An overlooked benefit of Continuous Deployment is the psychological change that developers feel when they know that "Merge" means "Go live".

We hear a lot about the potential beneifts of Continuous Deployment, which usually focus on faster feedback cycles and shorter delivery timeframes.

While these can be great benefits, there’s another benefit that I think gets far too little attention, and that is the psychological change that developers feel when they know that their code will be live within minutes of hitting that Merge button.

Speaking for myself (but confirmed independently by many other devs I’ve spoken to), when I know there’s a delay between hitting Merge, and my changes appearing live in front of customers, I tend to put less weight into the decision of when or if to hit Merge.

To a degree this can make intuitive sense if there are additional manual checks that happen (such as a manual QA stage) after hitting merge. But even when there is no additional checking, the psychological weight feels lower when there’s a delay.
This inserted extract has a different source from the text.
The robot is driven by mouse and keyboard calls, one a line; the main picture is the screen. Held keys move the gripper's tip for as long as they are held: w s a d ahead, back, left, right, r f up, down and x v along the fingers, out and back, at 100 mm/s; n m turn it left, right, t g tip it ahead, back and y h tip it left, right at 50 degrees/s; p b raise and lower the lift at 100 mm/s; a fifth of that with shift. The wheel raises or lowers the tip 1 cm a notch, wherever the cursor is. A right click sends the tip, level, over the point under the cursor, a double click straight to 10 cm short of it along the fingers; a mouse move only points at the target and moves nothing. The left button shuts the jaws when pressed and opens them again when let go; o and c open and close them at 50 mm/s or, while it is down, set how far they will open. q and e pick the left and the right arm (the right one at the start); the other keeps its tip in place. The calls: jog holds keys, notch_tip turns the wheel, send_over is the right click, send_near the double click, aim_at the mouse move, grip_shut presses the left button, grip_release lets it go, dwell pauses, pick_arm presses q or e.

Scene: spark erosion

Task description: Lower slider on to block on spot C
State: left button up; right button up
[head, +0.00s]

This is one of the biggest advantages of implementing CD, even when using manual QA or other manual gatekeeping steps, as I advocate in my Lean CD approach. But making Merge synonymous with Go live to the customer, we can put the onus on the developer for quality. Even with no other changes, this will give each developer a bit stronger feeling of responsibility and ownership, and I have seen it result in an observable improvement in the quality of the end product.